Whisky and whiskies have risen back with a vengeance. Driven by the younger generation with a ferocious drive for maximum flavors in all things alcoholic, from extreme beers to rare and powerful spirits, the current demand was not foreseen 15, 18 and 25 years ago when the spirits the market demands today had to have been fermented, distilled and laid to rest in casks. Twenty years ago, distilleries were being mothballed and cask stocks were being sold, converted into cash. The result is that today, releases are carefully parcelled out of dwindling stocks, allocated to lucky stores who sell them to loyal customers who have the foresight to put their names on waiting lists well in advance of the availability of the goods.
Recently I was lucky to share the latest release of the Sazerac 18 Year Old Rye Whiskey, which was bottled in Fall, 2009. The whisky is smooth and rich, with a heavy viscosity which coats the tongue like heavy satin. The flavor is surprisingly light yet full of the buttery brown sugars of baked apples and candied citrus dancing through the long finish. It's hard to imagine doing anything with this liquid but just savoring it neat and somehow trying to make it last as long as possible.

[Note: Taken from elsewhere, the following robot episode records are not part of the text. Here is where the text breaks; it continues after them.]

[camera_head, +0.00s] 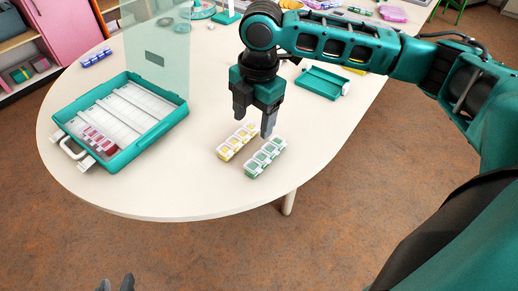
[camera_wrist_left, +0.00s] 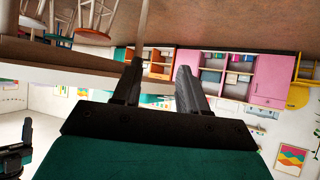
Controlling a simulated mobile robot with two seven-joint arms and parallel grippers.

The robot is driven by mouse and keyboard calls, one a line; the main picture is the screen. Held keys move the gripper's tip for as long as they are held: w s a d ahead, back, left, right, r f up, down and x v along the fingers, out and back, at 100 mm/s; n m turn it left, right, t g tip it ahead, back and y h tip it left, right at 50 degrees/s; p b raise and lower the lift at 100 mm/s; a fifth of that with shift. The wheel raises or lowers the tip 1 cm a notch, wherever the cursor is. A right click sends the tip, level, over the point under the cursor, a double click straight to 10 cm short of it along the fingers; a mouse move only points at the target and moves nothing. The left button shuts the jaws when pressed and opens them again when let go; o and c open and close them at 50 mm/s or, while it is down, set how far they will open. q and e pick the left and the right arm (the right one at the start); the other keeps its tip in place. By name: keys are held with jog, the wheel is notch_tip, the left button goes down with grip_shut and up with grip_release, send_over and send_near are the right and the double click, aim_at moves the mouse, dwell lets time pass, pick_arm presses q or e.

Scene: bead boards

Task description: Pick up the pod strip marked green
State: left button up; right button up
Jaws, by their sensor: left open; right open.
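The pod strip marked green (camera_head: 265,158) lies on the near part of the white table, a row of white-edged pods with green inside. A similar strip with yellow (camera_head: 237,142) lies just left of it, roughly parallel. My right gripper (camera_head: 253,123) points down, open and empty, just behind the two strips in the picture. One of its fingertips appears close to the far end of the green strip; I cannot tell its height. My left gripper (camera_head: 116,285) is low at the picture's bottom edge, off the table. The left wrist view shows its fingers (camera_wrist_left: 159,68) apart and empty.
A teal case (camera_head: 124,155) with an upright clear lid (camera_head: 156,55) stands at left, holding a red strip (camera_head: 98,140). A blue strip (camera_head: 96,57) lies behind it. A teal tray (camera_head: 322,82) lies at back right. The table front between case and strips is clear.

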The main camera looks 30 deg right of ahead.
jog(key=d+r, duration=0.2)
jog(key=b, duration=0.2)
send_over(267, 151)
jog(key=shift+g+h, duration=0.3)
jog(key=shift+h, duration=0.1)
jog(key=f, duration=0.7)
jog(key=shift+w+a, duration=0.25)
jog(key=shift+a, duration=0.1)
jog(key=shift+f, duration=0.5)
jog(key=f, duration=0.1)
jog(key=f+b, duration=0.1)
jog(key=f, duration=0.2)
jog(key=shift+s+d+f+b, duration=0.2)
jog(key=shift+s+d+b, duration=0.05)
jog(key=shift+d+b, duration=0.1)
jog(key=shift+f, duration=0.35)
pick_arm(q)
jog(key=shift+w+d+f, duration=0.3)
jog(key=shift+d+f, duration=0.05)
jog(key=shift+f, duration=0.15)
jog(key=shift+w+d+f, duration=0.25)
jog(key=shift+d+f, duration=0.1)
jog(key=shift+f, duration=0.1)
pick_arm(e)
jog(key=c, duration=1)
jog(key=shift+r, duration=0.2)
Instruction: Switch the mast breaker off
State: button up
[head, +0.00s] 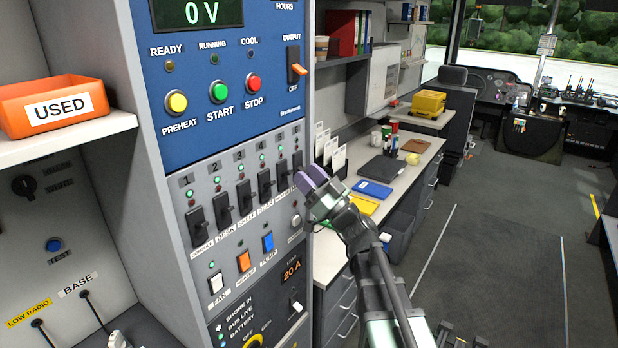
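A grey panel (205,176) holds a row of black breaker levers, numbered from 1 at the left, each with a green lamp above it. The label under lever 2 (223,210) reads DESK and the one under lever 3 (244,197) seems to read SHELF. The labels at the row's right end are too small to read or partly hidden, so I cannot tell which lever is the mast breaker. My gripper (311,178) has purple fingertips and is at the panel's right edge, near the rightmost lever (297,163). The fingertips look close together; any gap is unclear. Nothing shows between them.
Above is a blue panel (185,125) with an orange-tipped output switch (296,70) and coloured buttons. Below the levers are white, orange and blue rockers (244,261). A desk (335,240) with folders stands behind my arm. The aisle floor (490,240) at right is clear.

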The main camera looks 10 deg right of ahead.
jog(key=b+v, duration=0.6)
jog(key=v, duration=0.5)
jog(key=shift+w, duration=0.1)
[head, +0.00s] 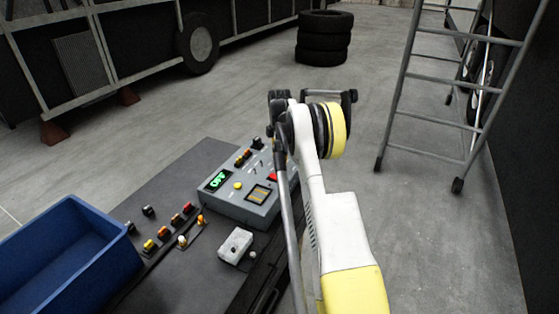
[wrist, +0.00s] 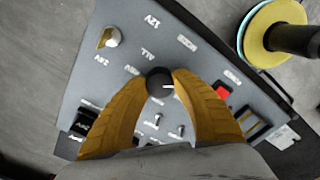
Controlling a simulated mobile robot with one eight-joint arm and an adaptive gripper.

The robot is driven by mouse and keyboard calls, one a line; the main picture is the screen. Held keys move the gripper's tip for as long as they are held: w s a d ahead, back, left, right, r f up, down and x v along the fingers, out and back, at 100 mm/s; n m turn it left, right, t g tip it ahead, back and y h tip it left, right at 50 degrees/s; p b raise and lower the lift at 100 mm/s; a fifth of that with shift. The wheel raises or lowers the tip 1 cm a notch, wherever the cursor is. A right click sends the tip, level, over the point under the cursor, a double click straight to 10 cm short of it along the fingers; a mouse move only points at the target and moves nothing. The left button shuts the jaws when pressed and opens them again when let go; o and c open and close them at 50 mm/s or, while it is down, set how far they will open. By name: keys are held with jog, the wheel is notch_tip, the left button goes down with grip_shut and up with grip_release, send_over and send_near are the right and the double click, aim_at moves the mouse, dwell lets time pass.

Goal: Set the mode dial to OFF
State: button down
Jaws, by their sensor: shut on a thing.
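The grey control panel (head: 233,205) stands on a dark bench in the head view. In the wrist view its face (wrist: 205,62) fills the middle. A round black dial (wrist: 158,86) sits there, its white mark toward the right of the picture. My gripper (wrist: 163,76) has its yellow fingers on both sides of this dial, shut on it. Printed labels around the dial include 12V and ALL; others are upside down and too small to read surely. In the head view my arm covers the panel's right side, so the dial's grip is not clear there.
A white box (head: 236,245), several small coloured parts and a blue bin (head: 68,258) are on the bench. A ladder (head: 398,95) and stacked tyres (head: 323,40) stand beyond.

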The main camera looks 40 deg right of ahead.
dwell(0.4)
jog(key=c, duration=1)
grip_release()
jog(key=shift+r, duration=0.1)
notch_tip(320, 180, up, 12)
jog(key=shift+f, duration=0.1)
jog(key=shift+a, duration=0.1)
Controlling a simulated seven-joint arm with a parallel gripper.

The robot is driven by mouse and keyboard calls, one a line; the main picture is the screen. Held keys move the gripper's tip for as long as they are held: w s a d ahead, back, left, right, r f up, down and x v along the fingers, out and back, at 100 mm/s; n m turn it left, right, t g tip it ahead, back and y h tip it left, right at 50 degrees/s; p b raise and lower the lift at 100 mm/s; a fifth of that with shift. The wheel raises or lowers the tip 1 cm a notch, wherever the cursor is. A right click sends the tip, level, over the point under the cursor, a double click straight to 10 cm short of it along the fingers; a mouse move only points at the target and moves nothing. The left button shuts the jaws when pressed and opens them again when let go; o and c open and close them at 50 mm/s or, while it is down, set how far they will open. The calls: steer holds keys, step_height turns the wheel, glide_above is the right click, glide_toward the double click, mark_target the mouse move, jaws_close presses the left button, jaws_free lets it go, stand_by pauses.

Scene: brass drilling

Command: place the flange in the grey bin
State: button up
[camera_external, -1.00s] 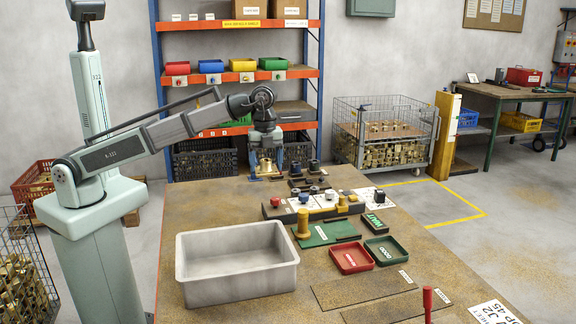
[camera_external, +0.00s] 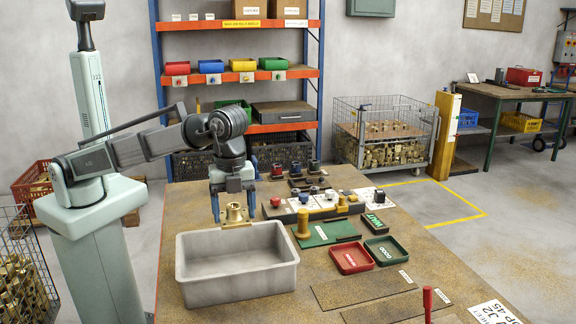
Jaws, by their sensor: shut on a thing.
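The brass flange (camera_external: 235,214) is held between the fingers of my gripper (camera_external: 233,212), which is shut on it. It has a short upright neck above a wider base. It shows just above the back rim of the grey bin (camera_external: 237,284) in this view. I cannot tell exactly how high it is or whether it is over the bin's opening. The grey bin stands on the near left of the table, and its visible inside is empty.
Right of the bin are a brass cylinder (camera_external: 303,224), a green mat (camera_external: 328,232), a red tray (camera_external: 351,258) and a dark green tray (camera_external: 385,250). A fixture block (camera_external: 322,205) stands behind them. A red-handled tool (camera_external: 428,300) is at the front right.

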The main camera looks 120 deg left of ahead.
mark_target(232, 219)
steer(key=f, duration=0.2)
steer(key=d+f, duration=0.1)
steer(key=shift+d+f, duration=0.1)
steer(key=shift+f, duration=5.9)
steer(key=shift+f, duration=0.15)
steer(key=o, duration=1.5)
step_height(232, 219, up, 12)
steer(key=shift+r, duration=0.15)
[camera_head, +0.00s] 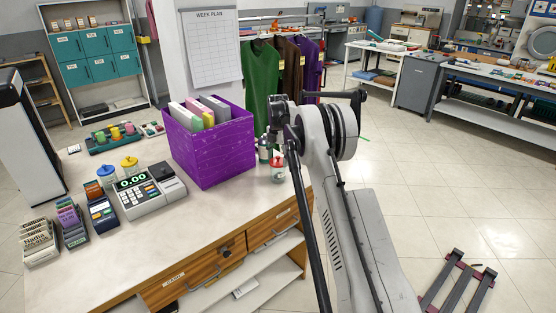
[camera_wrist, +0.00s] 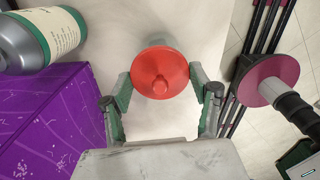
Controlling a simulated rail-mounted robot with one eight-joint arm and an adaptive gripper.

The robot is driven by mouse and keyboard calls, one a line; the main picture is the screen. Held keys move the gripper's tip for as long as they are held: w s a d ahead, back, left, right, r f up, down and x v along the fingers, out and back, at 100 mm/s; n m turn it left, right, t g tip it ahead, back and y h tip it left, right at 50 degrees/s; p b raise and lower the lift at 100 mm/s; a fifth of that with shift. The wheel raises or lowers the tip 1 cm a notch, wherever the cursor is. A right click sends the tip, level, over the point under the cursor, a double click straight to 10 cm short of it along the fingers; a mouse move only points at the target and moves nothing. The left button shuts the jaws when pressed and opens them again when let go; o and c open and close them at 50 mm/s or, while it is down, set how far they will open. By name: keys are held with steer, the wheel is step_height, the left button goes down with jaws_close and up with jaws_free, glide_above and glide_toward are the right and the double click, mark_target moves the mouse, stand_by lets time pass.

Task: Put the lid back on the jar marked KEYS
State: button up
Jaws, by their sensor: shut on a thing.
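In the wrist view, my gripper (camera_wrist: 167,88) has its two fingers on either side of a round red lid (camera_wrist: 161,73) with a knob in its middle, and is shut on it. A greyish body shows just behind the lid. In the head view, a small jar (camera_head: 278,176) with a red top stands on the counter, right of the purple box. My gripper is mostly hidden there by my arm. No KEYS marking is readable, and I cannot tell whether the lid is seated on the jar.
A purple box (camera_head: 212,155) of folders stands left of the jar. Jars with yellow (camera_head: 130,163) and blue (camera_head: 106,171) lids stand behind the card terminal and register (camera_head: 148,192). The front right counter is clear.

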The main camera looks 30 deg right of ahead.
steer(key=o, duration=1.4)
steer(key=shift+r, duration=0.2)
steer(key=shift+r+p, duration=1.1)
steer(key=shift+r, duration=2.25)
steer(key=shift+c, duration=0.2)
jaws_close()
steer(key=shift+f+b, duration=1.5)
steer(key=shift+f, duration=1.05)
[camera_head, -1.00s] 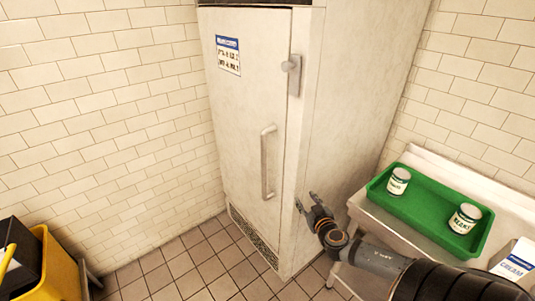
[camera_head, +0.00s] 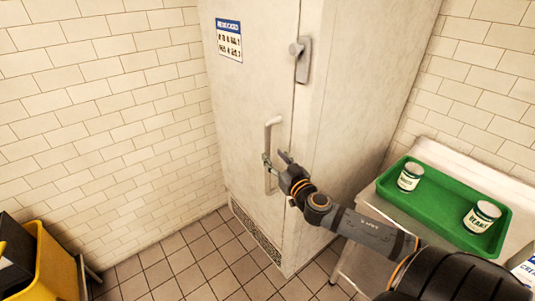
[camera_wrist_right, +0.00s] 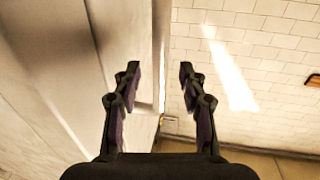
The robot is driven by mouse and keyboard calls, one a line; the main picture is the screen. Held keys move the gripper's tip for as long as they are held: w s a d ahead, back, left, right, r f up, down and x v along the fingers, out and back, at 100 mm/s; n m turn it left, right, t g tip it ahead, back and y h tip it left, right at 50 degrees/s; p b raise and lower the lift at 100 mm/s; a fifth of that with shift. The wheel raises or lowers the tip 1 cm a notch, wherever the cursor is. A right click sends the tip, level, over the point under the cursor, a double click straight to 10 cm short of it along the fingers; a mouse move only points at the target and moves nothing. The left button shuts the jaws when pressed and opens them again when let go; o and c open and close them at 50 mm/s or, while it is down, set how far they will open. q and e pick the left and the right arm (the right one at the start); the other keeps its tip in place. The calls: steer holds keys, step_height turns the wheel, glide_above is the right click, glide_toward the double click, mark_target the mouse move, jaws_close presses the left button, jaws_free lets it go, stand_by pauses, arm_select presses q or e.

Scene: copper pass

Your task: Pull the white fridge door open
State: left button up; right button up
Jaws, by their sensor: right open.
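The white fridge door (camera_head: 243,110) stands shut in the head view, with a blue-headed sign near its top. Its pale vertical handle (camera_head: 268,140) is on the door's right side. My right gripper (camera_head: 275,158) is open at the handle's middle, with one fingertip at the bar's left and the other to its right. In the right wrist view, my open fingers (camera_wrist_right: 158,75) point ahead, with a pale upright bar that looks like the handle (camera_wrist_right: 162,85) between them. Whether a finger touches the bar I cannot tell. My left gripper is out of view.
A metal latch (camera_head: 302,58) sits above the handle at the door's edge. A green tray (camera_head: 440,218) with two cans stands on a white table at the right. A yellow bin (camera_head: 57,262) is at the lower left. The tiled floor before the door is clear.

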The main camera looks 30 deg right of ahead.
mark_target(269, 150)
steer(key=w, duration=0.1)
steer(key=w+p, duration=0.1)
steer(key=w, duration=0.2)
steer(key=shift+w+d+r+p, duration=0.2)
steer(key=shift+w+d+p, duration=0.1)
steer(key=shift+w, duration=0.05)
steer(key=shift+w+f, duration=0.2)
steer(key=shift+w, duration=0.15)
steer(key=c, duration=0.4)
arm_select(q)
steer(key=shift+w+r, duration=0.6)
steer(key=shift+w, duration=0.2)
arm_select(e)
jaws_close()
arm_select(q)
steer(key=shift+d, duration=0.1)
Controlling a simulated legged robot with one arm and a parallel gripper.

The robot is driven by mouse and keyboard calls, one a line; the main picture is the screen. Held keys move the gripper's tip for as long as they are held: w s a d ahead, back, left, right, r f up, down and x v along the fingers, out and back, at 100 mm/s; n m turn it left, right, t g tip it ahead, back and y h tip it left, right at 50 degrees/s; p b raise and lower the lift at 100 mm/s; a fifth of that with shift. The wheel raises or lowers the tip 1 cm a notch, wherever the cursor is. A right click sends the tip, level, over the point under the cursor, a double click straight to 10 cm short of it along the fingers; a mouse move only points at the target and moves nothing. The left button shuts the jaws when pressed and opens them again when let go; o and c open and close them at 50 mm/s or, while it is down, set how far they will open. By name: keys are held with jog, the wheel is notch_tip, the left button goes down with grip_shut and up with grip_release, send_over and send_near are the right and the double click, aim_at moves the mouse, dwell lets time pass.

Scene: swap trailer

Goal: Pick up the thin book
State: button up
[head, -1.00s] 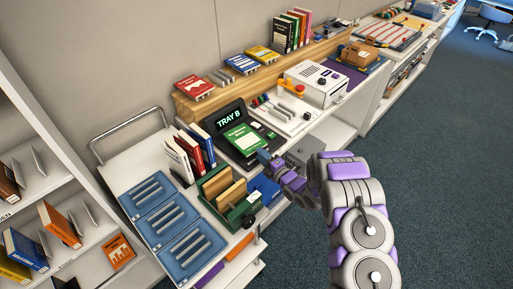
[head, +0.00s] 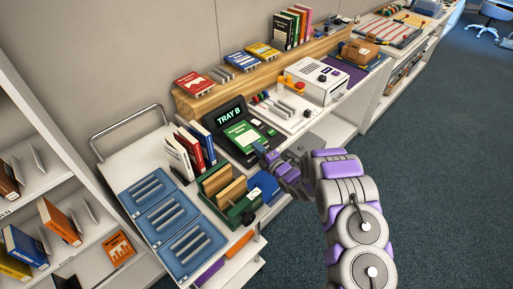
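A flat green book (head: 240,134) with white lettering lies on the dark stand marked TRAY B (head: 229,117); I cannot tell for sure that it is the thin book. My gripper (head: 261,149) is just right of and below the green book, close to its lower right corner. I cannot tell whether it touches the book. The fingers are small and partly hidden by my wrist, so their opening does not show. Several upright books (head: 186,153), white, red and blue, stand left of the stand.
A green box with tan dividers (head: 229,206) and a blue item (head: 263,186) sit below my gripper. Blue slotted trays (head: 165,215) lie on the cart at left. A white machine (head: 318,82) stands at right. A wooden shelf (head: 205,103) with flat books runs behind.

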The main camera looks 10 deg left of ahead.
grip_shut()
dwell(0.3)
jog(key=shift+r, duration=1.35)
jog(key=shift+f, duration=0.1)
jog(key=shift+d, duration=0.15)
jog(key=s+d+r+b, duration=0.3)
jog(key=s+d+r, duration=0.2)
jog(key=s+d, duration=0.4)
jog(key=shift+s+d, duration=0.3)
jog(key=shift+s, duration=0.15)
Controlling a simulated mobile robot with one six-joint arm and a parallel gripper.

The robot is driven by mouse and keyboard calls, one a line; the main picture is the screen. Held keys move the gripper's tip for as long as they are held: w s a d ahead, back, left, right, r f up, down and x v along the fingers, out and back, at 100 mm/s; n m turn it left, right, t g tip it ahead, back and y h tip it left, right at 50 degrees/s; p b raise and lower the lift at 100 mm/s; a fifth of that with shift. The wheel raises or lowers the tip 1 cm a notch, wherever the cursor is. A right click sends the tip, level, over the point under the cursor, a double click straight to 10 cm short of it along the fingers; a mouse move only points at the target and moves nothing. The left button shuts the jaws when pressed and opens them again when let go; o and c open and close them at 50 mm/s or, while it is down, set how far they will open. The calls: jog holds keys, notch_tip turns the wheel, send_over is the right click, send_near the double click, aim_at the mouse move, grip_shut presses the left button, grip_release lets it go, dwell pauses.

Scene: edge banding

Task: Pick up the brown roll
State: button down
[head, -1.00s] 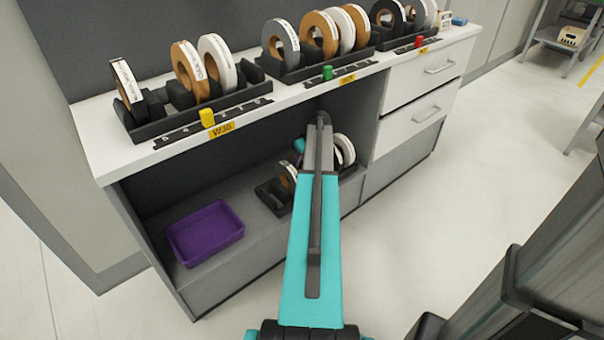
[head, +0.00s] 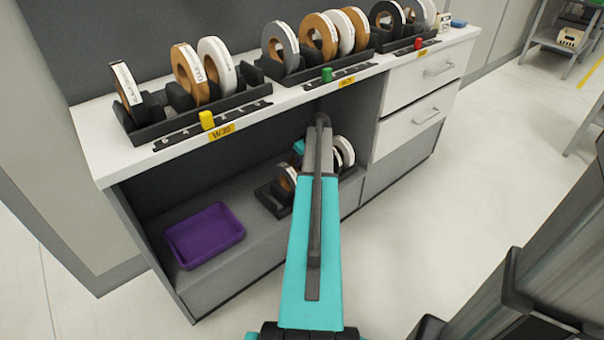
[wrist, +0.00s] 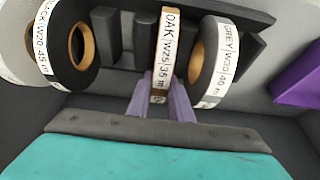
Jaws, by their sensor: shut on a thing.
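The brown roll (wrist: 166,45), labelled OAK W25 35 m, stands edge-on in a dark slotted rack in the wrist view. My gripper (wrist: 163,100) is shut on its near edge, one finger on each side. The roll still appears among the rack's dividers; I cannot tell whether it is lifted. In the head view my arm reaches into the lower shelf and hides the brown roll and the fingertips.
A grey roll (wrist: 209,62) stands close on the right, a black roll (wrist: 72,75) on the left. A purple tray (head: 205,236) lies left on the lower shelf. The white countertop (head: 110,165) above carries several racked rolls, and its edge overhangs the shelf.

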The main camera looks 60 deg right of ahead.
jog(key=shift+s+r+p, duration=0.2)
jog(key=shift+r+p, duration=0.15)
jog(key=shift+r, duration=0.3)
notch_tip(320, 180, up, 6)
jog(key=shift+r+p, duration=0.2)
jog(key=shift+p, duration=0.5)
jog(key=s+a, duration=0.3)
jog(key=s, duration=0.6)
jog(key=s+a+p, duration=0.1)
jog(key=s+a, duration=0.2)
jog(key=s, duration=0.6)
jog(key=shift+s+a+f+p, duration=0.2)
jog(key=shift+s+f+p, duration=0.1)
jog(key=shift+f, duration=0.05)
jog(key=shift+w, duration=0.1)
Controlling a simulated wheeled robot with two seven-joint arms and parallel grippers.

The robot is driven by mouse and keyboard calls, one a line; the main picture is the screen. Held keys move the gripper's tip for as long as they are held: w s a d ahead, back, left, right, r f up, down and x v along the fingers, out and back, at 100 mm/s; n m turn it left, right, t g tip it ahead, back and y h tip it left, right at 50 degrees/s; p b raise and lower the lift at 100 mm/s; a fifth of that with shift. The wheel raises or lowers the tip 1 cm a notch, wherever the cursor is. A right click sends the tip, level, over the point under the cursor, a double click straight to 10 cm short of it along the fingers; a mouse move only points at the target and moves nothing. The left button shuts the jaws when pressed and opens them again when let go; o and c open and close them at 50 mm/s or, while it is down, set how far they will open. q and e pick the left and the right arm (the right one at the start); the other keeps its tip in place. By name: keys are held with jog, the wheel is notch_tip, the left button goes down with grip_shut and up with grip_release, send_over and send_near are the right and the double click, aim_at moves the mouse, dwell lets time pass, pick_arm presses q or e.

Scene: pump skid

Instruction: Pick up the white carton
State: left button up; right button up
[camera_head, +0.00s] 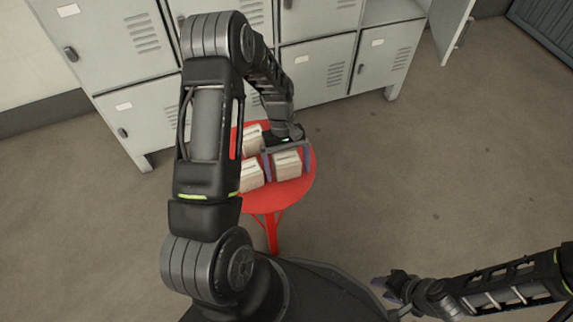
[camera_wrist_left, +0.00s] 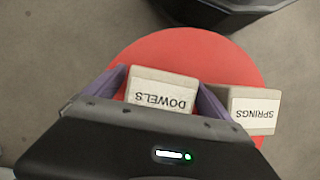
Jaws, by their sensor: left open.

However, I was also lucky enough to have on hand a praline made by one of the masters, R.J. Shonuff. The pralines are large flat puddles of crisp and creamy brown sugar with a mound of pecans piled in the center. They were the perfect extension of the whiskey, taking the flavors to a deep rich nutty vortex of deliciousness. The whiskey and the praline joined in ecstatic union. Pretty hedonistic stuff for an old man like me!